Of course the visit wouldn't be complete without returning with as much stuff as I could carry on the plane. I carefully packed, weighed, and repacked until I was able to get all the boat parts John had ordered, and other items I had bought, into my two checked bags and one carry-on. I ended up with 49 and 46.4 lbs in my two checked bags, and close to the allowable 40 lbs in my carry on. The latter included half a dozen new novels and almost a full year's worth of back issues of Vanity Fair magazine which I look forward to devouring on our upcoming ocean passages!
In other big news John and I transited the Panama Canal on 2/21 as line handlers for Frank and Gisela on S/V Shared Dreams. John had already made the trip on another boat while I was gone, but he agreed to go again with me. This was a once in a lifetime experience and I'm so happy we were able to do it with friends. To make it even more fun we were "nested" or center tied in each chamber with the catamaran Gloriamaris, captained by Tom and Lilianna, and crewed, among others, by friends Rob and Linda from Cat'n About and John from M/V Maestra. We completed the transit in one day (it often takes small boats two days to complete a transit), and only had one hiccup at the end when a weld failed on the engine exhaust elbow, spraying saltwater all over the engine compartment. Frank, John and Gisela worked quickly to get the problem under control and we never had to take the engine out of gear. We were only a few buoys from the "Flats" anchorage in Colon when it happened and had no trouble getting in and anchored. Our Canal advisor, Ricardo Alberto Gonzalez Fung, was an outstanding guy. He spoke very good English, was extremely helpful during the transit, and encouraged us along at every step of the way. We couldn't have asked for a more professional and courteous advisor.

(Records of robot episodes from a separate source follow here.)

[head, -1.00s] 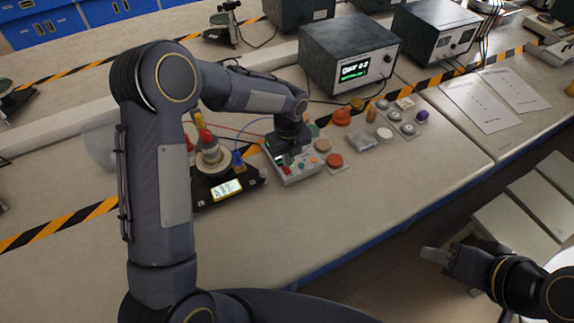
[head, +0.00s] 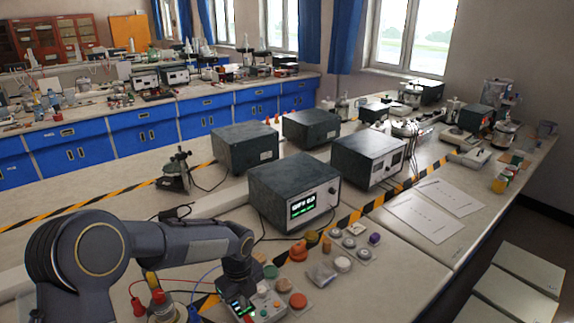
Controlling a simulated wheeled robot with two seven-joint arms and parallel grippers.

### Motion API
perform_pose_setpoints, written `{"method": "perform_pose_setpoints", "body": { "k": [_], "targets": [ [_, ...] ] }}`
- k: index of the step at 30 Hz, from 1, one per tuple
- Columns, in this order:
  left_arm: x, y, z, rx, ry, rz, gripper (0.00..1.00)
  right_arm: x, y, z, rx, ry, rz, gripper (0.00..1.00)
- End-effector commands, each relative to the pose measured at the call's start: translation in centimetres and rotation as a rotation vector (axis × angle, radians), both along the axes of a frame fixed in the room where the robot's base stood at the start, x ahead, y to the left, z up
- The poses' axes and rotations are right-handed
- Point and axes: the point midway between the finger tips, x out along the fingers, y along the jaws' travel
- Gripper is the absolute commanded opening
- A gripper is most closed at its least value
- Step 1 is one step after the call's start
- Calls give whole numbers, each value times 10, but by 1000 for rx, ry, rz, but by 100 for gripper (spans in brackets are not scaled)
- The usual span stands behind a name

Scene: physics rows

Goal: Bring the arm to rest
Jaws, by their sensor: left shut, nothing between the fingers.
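My left arm (head: 150,243) comes in from the lower left and is bent, with its forearm reaching right. My left gripper (head: 243,302) points down at the small button box (head: 268,303) on the bench. It is shut with nothing in it. Whether the fingertips touch the box cannot be told. My right arm and gripper are out of view.
A dark instrument with a lit display (head: 293,193) stands behind the gripper, with more boxes beyond. Colored round pieces (head: 298,251) lie right of the button box. Wires and a red-topped piece (head: 158,298) are close to the arm. Paper sheets (head: 425,216) lie on bench at right.

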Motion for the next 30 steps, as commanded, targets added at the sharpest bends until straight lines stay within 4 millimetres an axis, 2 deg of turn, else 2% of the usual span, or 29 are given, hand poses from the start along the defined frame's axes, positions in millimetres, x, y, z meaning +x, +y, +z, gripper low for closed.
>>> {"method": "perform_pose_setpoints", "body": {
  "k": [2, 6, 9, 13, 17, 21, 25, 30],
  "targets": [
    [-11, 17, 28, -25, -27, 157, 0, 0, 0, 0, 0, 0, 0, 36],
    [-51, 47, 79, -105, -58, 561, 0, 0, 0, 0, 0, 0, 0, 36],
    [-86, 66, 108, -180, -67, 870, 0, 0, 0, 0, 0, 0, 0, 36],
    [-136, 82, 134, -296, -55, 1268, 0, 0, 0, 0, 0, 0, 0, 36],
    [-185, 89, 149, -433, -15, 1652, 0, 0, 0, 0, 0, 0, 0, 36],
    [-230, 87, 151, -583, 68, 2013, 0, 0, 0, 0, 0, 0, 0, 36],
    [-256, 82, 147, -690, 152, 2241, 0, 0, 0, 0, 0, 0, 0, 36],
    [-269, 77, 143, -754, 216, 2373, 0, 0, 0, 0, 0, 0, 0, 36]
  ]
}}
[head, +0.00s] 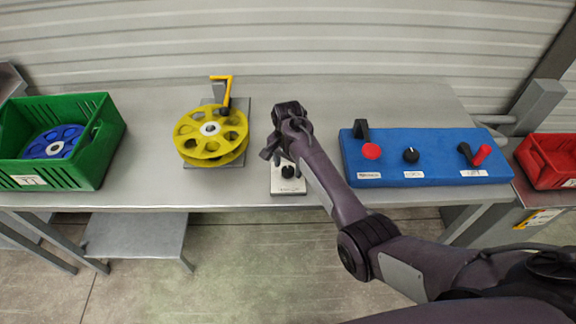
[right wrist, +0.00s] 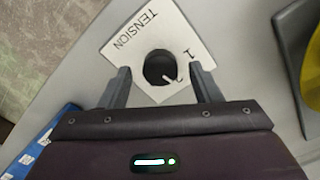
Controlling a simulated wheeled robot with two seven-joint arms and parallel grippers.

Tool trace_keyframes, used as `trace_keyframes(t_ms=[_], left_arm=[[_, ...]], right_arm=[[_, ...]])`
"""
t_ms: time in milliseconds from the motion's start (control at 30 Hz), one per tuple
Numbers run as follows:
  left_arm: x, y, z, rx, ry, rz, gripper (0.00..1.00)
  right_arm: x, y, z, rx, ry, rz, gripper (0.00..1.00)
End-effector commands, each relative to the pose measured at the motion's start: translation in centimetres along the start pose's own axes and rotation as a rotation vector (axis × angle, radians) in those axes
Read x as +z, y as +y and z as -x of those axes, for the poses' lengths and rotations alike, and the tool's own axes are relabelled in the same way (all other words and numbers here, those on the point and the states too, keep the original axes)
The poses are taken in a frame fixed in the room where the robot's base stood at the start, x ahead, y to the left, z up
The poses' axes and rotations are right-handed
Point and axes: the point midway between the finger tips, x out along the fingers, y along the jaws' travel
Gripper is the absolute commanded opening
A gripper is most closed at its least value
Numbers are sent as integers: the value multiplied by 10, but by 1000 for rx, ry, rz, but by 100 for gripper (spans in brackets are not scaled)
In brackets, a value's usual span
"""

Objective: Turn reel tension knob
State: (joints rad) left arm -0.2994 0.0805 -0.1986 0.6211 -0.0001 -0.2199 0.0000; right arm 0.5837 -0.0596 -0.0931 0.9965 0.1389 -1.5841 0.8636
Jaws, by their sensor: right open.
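The reel tension knob (right wrist: 160,68) is a black round knob on a white plate (right wrist: 122,32) marked TENSION, with a "1" beside it. In the head view the knob (head: 288,171) sits near the table's front edge, right of the yellow reel (head: 190,142). My right gripper (right wrist: 160,80) is open, its two fingers on either side of the knob in the wrist picture. I cannot tell how far above the plate the fingertips are. In the head view my right gripper (head: 281,158) is over the plate and hides part of it. My left gripper is not in view.
A blue panel (head: 405,134) with a red knob, a black knob and a red-tipped lever lies to the right. A green crate (head: 103,155) holding a blue reel (head: 53,142) stands at the left. A red crate (head: 542,160) is at the far right. Table between crate and yellow reel is clear.

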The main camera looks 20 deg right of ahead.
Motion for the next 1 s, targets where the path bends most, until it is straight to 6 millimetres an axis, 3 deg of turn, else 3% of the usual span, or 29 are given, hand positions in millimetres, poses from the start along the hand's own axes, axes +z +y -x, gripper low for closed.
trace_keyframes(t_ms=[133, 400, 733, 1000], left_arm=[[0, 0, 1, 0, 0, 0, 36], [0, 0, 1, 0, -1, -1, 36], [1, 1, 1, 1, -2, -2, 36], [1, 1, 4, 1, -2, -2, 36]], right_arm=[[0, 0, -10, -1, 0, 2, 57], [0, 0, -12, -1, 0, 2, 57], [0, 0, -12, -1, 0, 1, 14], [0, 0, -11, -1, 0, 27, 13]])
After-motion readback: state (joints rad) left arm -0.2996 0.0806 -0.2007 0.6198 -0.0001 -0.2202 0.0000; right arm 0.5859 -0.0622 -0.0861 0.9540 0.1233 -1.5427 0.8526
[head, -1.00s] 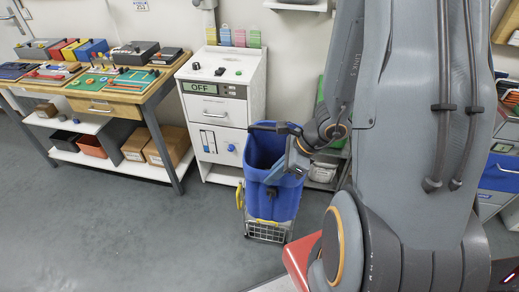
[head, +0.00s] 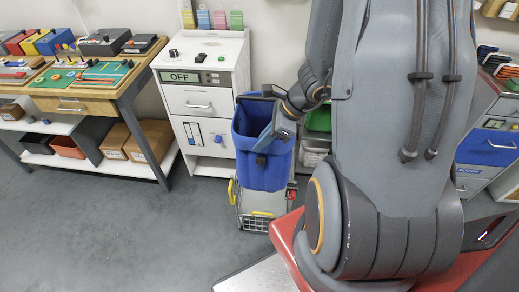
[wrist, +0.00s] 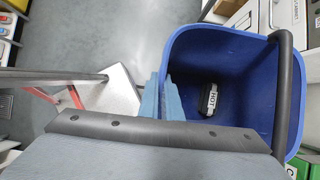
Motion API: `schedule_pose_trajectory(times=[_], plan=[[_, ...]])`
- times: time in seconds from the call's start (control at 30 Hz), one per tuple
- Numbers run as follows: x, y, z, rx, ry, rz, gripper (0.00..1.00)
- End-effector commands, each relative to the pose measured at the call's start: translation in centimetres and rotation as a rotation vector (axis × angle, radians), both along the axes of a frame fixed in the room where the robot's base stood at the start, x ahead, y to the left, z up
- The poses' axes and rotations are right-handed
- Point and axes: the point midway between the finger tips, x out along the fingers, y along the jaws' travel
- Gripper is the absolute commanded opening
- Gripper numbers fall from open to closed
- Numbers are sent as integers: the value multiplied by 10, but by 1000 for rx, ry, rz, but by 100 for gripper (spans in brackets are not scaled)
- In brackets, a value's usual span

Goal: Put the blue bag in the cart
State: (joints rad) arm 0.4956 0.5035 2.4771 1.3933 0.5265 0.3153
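The blue bag (head: 258,168) is an upright, open-topped blue container in the middle of the head view. My gripper (head: 277,134) is at its right side and appears shut on its near wall. In the wrist view, the fingers (wrist: 160,105) are close together at the left rim of the bag (wrist: 245,55).
A white cabinet (head: 206,138) with an OFF panel stands behind and left of the bag. A workbench (head: 62,104) with tools is at the left. A blue-drawer unit (head: 488,148) is at the right. Grey floor (head: 120,225) is clear at front left.

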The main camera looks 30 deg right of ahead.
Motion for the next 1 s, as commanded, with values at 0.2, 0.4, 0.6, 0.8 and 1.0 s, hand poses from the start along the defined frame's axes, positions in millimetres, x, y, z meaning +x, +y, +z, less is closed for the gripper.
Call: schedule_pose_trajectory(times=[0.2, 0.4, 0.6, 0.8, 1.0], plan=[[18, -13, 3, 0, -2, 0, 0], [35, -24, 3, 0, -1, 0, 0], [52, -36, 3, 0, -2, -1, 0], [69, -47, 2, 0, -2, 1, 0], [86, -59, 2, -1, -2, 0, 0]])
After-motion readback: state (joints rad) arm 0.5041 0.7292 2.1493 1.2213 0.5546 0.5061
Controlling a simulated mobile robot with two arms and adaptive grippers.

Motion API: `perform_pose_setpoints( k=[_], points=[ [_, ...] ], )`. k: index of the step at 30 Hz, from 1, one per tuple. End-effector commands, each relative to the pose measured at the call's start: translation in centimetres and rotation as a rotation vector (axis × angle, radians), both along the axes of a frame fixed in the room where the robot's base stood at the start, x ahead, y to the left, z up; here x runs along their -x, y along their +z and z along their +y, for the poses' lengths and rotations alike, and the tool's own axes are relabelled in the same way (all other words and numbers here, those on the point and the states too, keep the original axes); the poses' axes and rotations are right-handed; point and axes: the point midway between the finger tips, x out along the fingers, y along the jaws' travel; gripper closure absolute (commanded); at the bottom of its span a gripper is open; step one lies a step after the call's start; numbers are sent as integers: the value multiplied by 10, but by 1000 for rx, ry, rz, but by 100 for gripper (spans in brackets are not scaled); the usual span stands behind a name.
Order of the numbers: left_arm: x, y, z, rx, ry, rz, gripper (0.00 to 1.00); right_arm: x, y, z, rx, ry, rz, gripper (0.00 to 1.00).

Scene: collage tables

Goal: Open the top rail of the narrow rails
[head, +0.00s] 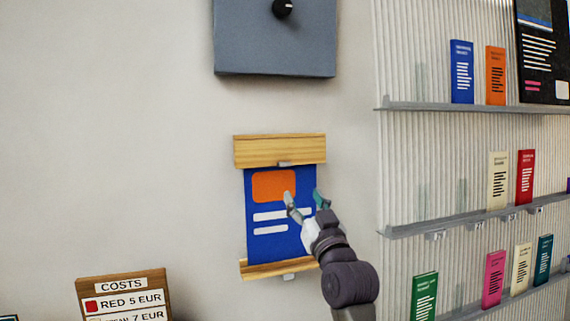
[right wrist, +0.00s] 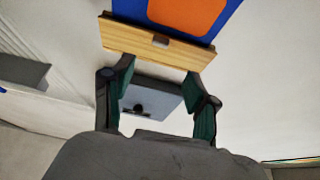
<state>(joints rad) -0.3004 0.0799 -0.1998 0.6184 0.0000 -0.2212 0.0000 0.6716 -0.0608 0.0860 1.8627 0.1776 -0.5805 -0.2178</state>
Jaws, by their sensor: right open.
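A narrow blue poster (head: 262,189) with an orange block and white bars hangs on the wall between two wooden rails. The top rail (head: 280,148) has a small grey latch (head: 285,163) at its lower edge. The bottom rail (head: 260,269) has a similar grey tab. My right gripper (head: 303,198) is open and empty in front of the poster's right side, below the top rail in the head view. My left gripper is not in view.
A grey box with a black knob (head: 275,40) is on the wall above. Ribbed shelving (head: 470,225) with several booklets stands at the right. A wooden price sign (head: 125,283) is at the lower left. The wall left of the poster is bare.

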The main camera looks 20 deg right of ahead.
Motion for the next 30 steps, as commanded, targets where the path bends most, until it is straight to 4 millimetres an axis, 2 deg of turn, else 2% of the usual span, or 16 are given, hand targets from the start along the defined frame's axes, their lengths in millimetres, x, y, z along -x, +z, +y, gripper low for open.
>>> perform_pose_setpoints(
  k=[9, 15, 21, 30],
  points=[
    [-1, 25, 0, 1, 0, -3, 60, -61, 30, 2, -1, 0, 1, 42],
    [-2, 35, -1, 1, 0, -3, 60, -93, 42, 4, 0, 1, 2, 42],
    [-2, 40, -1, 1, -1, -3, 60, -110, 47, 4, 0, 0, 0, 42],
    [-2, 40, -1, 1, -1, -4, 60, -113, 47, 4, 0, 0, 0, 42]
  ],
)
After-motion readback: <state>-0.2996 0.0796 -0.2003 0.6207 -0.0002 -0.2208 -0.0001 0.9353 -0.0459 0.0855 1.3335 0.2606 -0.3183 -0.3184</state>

In other news: John sold our 15 HP Evinrude and bought a new 9.8 Tohatsu. The Evinrude was still a trouper but John had concerns about taking an old outboard to remote places like the South Pacific. We visited the huge Metropolitan Park here in Panama City and didn't see monkeys or sloths - until we got back to the parking lot here at La Playita where I finally got to see the resident sloth. The water temperature in the area (including the Las Perlas islands) has dropped from a high of 82.6 F to a very cold 70.2 F. Needless to say we're showering on board now and John runs the generator just long enough to take the edge off the chill. We can even feel the difference in the breeze over the water as we ride in the dinghy. That Humboldt current is really something.